• _AIM OF THE TASK_:
In the data below, restate exactly the lines from the one with "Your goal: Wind" to the final line, both included, but not the pictures.

• _RECORDED INFORMATION_:
# # # # #

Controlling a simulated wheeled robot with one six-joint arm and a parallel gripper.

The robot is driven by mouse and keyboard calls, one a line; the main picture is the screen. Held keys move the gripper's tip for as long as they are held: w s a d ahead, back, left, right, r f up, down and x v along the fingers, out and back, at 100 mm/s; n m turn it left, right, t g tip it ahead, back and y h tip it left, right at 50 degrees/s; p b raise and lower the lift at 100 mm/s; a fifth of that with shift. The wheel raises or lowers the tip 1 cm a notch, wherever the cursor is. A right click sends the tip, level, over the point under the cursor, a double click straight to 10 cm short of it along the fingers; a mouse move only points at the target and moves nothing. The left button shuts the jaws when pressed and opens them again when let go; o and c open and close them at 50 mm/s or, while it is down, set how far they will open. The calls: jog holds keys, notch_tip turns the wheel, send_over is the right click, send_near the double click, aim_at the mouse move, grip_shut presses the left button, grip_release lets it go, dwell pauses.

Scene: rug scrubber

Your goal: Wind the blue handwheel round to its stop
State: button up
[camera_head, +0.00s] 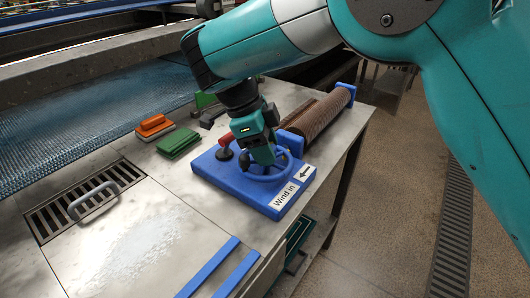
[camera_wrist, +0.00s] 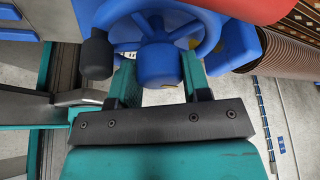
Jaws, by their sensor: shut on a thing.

# # # # #

• _RESULT_:
Your goal: Wind the blue handwheel round to its stop
State: button up
[camera_head, +0.00s] 
[camera_wrist, +0.00s] 
Jaws, by their sensor: shut on a thing.

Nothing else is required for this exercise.